The world number three was in fine form, producing a marvellous 147 break during the second session to the delight of the crowd.
Trump emulates the likes of Ronnie O’Sullivan, Stephen Hendry, John Higgins, and Neil Robertson who have conjured the special feat in a title-deciding contest.
After losing two out of the first three frames, Trump would have been forgiven for letting his mind wander to last week.
Seven days earlier at the Celtic Manor Resort, the Englishman unexpectedly lost in the Welsh Open final to Joe Perry.
But Trump restored parity at the first interval with a terrific 120 break and duly took control of the affair.
Former Indian Open champion Selt battled throughout the clash in what was his second appearance in a ranking event final.
But his inability to score heavily when granted the opportunity proved to be a telling difference.
By contrast Trump was flying, particularly in the second session after he had established a 5-3 advantage.

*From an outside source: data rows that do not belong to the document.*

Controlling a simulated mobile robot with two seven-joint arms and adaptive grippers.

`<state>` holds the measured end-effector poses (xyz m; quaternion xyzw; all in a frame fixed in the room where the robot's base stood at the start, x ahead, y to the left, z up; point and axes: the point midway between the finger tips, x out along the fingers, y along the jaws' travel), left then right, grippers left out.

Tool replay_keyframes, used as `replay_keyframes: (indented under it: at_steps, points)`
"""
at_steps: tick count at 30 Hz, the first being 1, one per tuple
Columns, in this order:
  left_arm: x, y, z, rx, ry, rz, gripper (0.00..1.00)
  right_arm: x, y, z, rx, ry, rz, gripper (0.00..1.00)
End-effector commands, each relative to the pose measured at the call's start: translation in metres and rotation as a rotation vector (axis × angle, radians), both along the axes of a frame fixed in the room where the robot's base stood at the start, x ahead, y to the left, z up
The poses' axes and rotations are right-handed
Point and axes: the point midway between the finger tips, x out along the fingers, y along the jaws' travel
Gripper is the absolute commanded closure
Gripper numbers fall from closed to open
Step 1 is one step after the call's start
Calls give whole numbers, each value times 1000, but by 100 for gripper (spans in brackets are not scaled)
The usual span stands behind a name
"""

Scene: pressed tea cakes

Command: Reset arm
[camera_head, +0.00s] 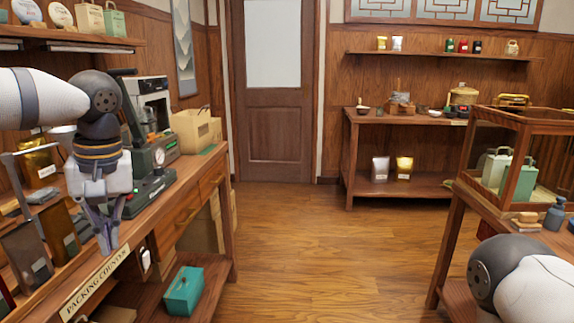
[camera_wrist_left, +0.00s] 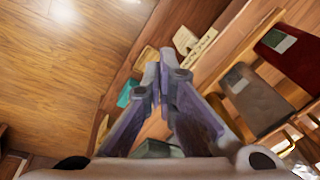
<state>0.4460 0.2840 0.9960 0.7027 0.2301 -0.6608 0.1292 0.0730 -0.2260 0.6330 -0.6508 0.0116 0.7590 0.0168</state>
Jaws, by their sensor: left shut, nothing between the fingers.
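My left gripper (camera_head: 107,243) hangs pointing down at the front edge of the packing counter (camera_head: 185,190), close to its label sign (camera_head: 97,283). Its fingers are shut with nothing between them. In the left wrist view the fingertips (camera_wrist_left: 161,72) meet, with the counter edge and floor beyond them. On my right side, only a rounded white and dark arm part (camera_head: 520,280) shows at the bottom right of the head view. My right gripper is out of the frame.
Dark packets (camera_head: 27,252) stand in a rack left of my gripper. A teal box (camera_head: 184,290) lies on the lower shelf. A glass case (camera_head: 540,150) stands right. The middle floor (camera_head: 300,240) is clear.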

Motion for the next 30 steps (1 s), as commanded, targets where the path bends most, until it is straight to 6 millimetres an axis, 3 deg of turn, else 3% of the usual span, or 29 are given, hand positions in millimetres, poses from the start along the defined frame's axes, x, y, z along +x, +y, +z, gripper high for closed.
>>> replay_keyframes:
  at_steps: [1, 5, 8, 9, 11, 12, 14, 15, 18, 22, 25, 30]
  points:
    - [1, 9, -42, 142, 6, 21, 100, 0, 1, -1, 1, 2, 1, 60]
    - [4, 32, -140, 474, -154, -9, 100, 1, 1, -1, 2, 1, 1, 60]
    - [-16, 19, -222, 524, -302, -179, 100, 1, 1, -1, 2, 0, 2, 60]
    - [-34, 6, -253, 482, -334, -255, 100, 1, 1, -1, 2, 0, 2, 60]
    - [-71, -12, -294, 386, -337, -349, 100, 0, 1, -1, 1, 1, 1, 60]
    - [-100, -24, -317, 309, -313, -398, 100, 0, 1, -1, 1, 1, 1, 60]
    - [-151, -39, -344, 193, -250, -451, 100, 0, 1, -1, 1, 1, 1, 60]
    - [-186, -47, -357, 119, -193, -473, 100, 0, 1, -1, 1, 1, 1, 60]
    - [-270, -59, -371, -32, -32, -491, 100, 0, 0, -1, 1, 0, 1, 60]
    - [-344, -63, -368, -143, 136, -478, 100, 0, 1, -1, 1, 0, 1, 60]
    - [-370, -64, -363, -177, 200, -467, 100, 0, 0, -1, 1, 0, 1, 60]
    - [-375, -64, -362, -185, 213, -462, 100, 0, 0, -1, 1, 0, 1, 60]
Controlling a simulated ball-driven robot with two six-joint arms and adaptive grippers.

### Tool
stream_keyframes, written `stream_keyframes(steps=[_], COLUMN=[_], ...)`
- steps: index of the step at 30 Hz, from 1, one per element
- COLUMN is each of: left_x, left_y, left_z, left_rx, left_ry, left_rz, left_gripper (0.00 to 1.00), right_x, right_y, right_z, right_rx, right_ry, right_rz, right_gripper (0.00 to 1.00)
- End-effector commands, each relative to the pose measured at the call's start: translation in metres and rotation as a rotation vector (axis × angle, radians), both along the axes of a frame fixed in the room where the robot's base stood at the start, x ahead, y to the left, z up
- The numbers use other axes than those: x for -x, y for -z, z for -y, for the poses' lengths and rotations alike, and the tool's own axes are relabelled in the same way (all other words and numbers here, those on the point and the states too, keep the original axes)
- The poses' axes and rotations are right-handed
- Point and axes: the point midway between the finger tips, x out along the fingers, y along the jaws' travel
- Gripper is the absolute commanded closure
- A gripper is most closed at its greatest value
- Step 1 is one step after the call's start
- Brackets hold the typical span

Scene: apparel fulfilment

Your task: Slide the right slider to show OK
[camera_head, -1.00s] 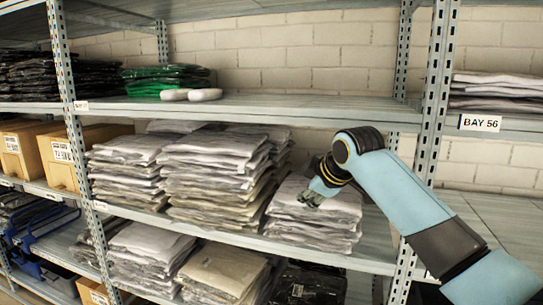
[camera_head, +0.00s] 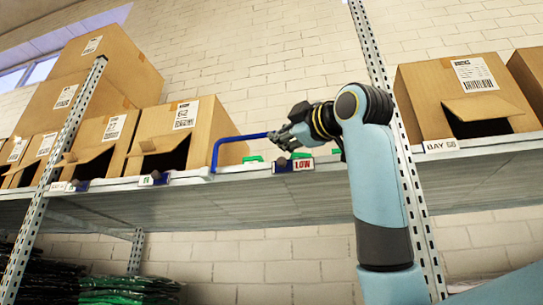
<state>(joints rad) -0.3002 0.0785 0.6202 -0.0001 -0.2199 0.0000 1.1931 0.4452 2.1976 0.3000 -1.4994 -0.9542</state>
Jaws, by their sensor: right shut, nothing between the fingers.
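A small dark sign holder with a white plate reading LOW in red letters (camera_head: 303,165) sits on the front edge of the upper shelf. This looks like the right slider; no OK shows on it. My right gripper (camera_head: 282,141) is shut just above it and slightly left, with its arm coming up from the lower right. Its fingertips are close to the end of a blue bent bar (camera_head: 238,138); I cannot tell whether they touch. My left gripper is out of view.
The upper shelf (camera_head: 330,185) carries several open cardboard boxes at the left (camera_head: 185,130) and right (camera_head: 465,95). Small green pieces (camera_head: 252,158) lie near the gripper. A perforated upright (camera_head: 372,45) stands behind my arm. Dark and green folded packs (camera_head: 125,290) lie below.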

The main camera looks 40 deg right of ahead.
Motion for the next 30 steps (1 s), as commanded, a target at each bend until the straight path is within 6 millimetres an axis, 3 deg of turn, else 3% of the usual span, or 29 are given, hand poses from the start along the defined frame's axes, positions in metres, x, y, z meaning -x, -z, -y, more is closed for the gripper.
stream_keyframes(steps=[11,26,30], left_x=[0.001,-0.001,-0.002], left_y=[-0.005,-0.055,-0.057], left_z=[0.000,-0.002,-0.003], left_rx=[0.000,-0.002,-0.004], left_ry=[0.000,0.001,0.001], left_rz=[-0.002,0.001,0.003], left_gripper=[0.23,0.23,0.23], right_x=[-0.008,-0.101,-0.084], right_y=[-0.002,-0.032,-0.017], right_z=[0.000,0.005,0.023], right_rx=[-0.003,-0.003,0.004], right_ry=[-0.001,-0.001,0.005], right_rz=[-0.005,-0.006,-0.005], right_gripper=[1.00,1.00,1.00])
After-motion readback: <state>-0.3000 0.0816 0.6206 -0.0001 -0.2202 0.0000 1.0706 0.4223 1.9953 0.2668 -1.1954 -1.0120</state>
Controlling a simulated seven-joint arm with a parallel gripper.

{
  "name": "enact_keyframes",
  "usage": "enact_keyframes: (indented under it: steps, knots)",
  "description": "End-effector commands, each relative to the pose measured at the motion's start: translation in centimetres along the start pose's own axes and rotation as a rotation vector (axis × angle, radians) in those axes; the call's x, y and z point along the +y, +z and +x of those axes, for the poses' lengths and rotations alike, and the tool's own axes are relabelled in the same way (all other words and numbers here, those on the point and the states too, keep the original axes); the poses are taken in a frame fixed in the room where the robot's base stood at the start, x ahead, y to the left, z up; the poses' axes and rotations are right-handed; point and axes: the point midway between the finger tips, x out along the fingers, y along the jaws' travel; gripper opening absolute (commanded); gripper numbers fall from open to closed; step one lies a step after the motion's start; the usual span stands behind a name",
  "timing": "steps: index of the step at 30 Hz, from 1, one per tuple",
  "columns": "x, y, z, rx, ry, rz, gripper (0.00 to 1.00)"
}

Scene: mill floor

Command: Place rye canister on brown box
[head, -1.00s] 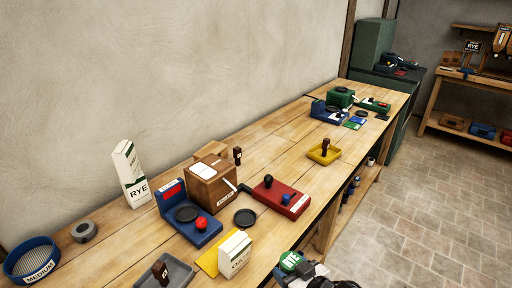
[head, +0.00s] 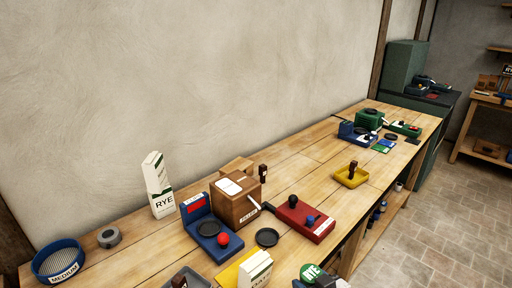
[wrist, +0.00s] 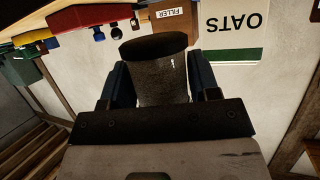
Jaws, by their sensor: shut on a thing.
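The rye canister (head: 311,272), with a green lid marked RYE, is at the bottom edge of the head view, in front of the bench. My gripper (head: 318,283) is shut on it and mostly cut off there. In the wrist view the canister (wrist: 158,75) is a dark cylinder between the two blue fingers of my gripper (wrist: 158,85).
A red device (head: 300,222), a blue scale (head: 208,238) and a black disc (head: 267,237) surround the box. An oats carton (head: 256,270) stands at the bench's front, a rye carton (head: 158,185) at the back left.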

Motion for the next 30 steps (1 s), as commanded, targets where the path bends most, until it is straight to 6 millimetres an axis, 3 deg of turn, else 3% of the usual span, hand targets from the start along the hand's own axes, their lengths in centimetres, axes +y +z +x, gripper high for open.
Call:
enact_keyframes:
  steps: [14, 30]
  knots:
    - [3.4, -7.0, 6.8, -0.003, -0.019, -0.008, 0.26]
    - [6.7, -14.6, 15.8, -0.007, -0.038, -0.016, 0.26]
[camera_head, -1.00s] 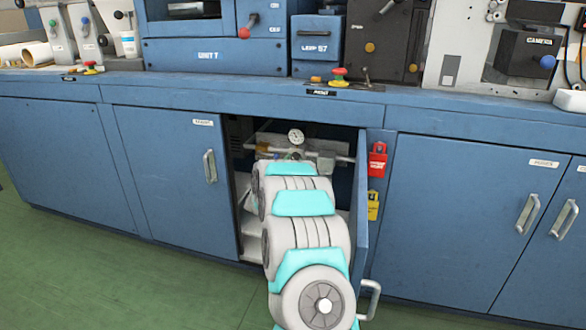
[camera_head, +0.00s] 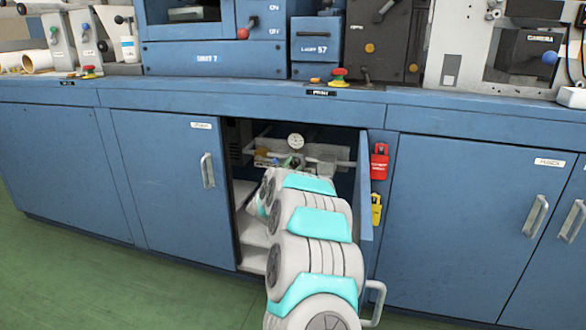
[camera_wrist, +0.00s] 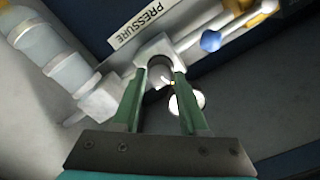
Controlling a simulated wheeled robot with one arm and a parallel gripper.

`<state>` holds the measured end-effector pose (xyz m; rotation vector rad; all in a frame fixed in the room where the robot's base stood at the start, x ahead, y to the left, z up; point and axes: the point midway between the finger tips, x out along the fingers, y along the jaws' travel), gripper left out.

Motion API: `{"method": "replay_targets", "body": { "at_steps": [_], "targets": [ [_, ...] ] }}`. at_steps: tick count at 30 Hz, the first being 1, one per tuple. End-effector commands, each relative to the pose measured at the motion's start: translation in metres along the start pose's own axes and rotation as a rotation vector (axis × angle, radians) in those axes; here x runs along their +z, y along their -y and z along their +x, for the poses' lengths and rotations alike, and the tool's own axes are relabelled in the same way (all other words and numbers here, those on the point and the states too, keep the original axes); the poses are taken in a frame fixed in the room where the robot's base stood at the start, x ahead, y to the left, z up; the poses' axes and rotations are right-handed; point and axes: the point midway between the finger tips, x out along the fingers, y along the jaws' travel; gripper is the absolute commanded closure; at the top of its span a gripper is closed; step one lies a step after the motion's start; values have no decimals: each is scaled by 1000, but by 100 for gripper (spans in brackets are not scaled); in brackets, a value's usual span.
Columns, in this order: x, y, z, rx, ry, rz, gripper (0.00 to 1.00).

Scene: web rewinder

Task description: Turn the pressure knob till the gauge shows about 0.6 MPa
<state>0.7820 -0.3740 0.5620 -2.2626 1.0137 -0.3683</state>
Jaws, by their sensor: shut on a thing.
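The pressure gauge (camera_head: 295,141) is a small white dial at the top of the open cabinet in the head view. Its needle is too small to read. In the wrist view the grey pressure knob (camera_wrist: 158,73) sits between the green fingertips of my gripper (camera_wrist: 163,77), below a white PRESSURE label (camera_wrist: 142,23). My gripper is shut on the knob. A bright round disc (camera_wrist: 185,103) beside the right finger may be the gauge, but no scale is readable there. In the head view my arm hides the knob.
Pipes run left and right of the gauge. A blue ball handle (camera_wrist: 211,41) and pale bowls (camera_wrist: 60,65) flank the knob. The open cabinet door (camera_head: 364,200) stands close to the right of my arm.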

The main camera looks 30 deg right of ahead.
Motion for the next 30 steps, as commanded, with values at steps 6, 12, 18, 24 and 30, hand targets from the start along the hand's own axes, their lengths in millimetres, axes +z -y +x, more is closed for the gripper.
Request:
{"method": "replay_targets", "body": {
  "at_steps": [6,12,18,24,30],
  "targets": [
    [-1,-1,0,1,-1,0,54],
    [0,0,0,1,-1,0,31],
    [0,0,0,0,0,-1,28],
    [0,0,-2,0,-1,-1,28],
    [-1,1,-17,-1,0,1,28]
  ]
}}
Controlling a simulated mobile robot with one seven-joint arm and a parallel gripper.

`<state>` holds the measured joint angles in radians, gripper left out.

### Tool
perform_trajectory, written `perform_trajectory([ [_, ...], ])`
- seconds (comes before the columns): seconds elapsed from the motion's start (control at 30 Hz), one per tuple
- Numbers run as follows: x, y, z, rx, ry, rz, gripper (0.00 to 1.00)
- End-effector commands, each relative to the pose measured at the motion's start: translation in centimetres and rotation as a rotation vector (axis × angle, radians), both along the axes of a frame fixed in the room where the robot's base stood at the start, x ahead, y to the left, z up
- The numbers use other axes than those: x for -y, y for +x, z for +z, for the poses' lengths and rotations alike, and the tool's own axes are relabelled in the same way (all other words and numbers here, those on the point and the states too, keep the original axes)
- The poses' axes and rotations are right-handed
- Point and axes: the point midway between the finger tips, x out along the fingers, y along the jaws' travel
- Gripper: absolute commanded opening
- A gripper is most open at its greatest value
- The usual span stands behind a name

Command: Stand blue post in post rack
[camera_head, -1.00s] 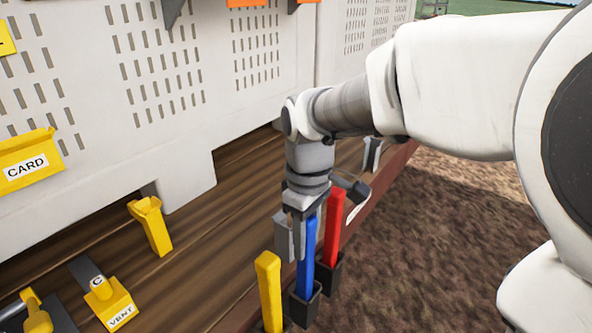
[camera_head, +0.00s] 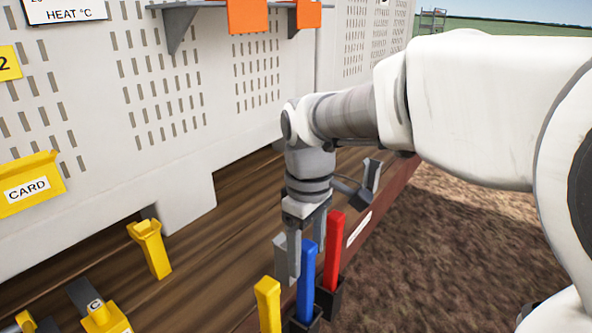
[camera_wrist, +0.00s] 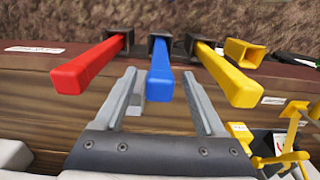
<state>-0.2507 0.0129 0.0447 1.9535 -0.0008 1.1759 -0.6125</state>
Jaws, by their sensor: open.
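The blue post (camera_head: 306,285) stands upright in a black socket (camera_head: 304,323) of the post rack. The red post (camera_head: 333,250) stands in the socket on one side of it and the yellow post (camera_head: 268,303) stands on its other side. My gripper (camera_head: 304,264) is open and points down by the blue post's upper part. In the wrist view the blue post (camera_wrist: 160,80) shows between my gripper's two spread fingers (camera_wrist: 160,76), with a gap on each side. The red post (camera_wrist: 90,68) and yellow post (camera_wrist: 236,84) lie outside the fingers. The socket bottoms are hidden.
The rack is at the edge of a wooden deck (camera_head: 185,300), with bare soil (camera_head: 430,250) beyond. A white slotted wall (camera_head: 90,100) carries a yellow CARD bin (camera_head: 30,188). A yellow holder (camera_head: 150,248) stands on the deck. Orange panels (camera_head: 247,15) hang above.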

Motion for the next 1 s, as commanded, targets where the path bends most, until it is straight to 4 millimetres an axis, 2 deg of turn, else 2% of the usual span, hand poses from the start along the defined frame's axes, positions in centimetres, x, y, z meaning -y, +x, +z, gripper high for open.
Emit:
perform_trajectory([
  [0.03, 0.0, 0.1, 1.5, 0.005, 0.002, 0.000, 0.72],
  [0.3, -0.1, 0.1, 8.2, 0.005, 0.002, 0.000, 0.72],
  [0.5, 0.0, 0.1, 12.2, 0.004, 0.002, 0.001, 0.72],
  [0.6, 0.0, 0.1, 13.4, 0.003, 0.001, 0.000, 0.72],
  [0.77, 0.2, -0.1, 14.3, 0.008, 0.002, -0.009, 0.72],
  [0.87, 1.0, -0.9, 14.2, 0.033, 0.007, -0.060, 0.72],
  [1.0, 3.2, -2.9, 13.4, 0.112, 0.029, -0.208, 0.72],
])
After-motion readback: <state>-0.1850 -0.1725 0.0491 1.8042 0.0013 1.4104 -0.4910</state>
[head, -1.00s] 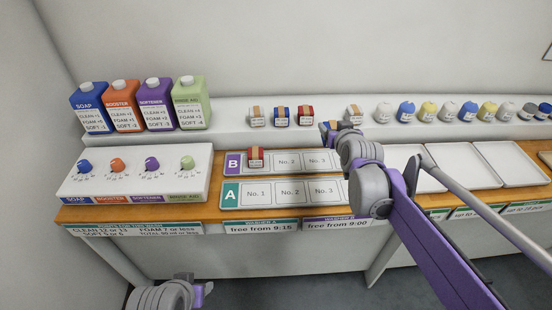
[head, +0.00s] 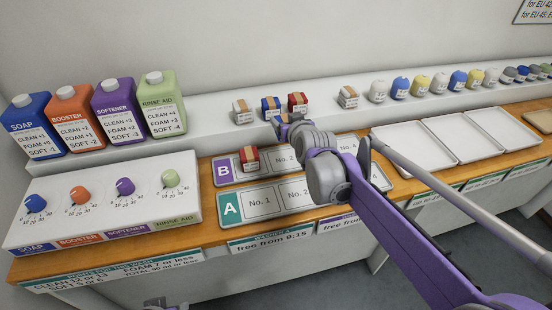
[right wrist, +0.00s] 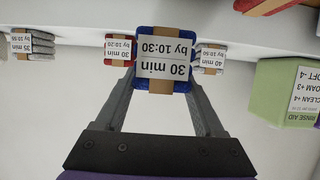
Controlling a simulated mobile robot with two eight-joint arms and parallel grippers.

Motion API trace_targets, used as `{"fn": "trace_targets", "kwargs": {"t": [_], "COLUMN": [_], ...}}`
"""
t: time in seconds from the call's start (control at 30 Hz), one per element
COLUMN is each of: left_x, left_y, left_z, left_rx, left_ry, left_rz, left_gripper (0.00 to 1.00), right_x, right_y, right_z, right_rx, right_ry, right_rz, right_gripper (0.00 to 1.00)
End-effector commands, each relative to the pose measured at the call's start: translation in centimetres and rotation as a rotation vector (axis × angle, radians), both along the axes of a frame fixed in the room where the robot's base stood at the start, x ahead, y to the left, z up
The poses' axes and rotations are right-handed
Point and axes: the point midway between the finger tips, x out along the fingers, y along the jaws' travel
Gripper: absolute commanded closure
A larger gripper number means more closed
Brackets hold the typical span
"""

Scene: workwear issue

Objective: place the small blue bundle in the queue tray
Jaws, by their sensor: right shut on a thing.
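The small blue bundle (head: 271,104), with a tan band and a white label, is on the raised shelf between a white bundle and a red one. My right gripper (head: 281,122) is at its front; in the right wrist view its fingers are shut on the blue bundle (right wrist: 164,68), labelled "30 min by 10:30". Two marked trays lie on the wooden counter below: tray B (head: 221,168) with a red bundle in its first slot, and tray A (head: 231,208) with its first slots empty. Only a sliver of my left gripper shows at the bottom edge.
A white bundle (head: 242,111) and a red bundle (head: 298,103) flank the blue one closely. Bottles and a dial panel (head: 105,210) are at left. Empty white trays (head: 412,147) lie at right.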

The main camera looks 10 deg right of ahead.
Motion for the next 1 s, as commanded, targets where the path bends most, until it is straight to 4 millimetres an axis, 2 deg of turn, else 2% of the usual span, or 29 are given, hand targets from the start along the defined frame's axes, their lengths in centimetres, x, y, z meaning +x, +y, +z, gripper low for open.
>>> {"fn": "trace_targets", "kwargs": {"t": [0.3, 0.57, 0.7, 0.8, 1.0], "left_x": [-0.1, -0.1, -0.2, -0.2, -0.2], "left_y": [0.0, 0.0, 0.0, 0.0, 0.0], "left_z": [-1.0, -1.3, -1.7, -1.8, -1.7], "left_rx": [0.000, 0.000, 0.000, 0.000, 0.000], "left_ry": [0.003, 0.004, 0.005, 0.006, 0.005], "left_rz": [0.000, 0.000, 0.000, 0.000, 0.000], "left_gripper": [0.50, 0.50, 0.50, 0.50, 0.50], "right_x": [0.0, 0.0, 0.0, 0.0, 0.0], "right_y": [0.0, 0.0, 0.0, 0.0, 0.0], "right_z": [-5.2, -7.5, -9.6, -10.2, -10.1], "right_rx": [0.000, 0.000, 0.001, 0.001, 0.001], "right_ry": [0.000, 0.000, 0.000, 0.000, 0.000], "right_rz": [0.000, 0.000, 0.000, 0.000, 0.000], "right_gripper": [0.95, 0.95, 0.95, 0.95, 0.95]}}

Breaks of 88, 73, and 82 substantiated the wonderful maximum effort in the tenth frame, which ultimately helped to extend his lead to 9-4.
Trump didn’t waste any time in subsequently getting over the line, sealing the Turkish Masters success with a 114 in the last frame.
Victory for the 32 year-old represents his 23rd career ranking title, which takes him to sixth on the all-time list ahead of Neil Robertson.
It also ends a barren spell in which he had failed to win a tournament at this level in over a year.
Trump won the invitational Champion of Champions in November but lost his world number one position during an indifferent period by his standards.
The £100,000 champion’s cheque, however, will guarantee his participation in the lucrative and prestigious Tour Championship later in March.
The 2019 world champion will also have a close eye on Sheffield, with his return to form potentially timed perfectly for another tilt at glory in the Crucible this year.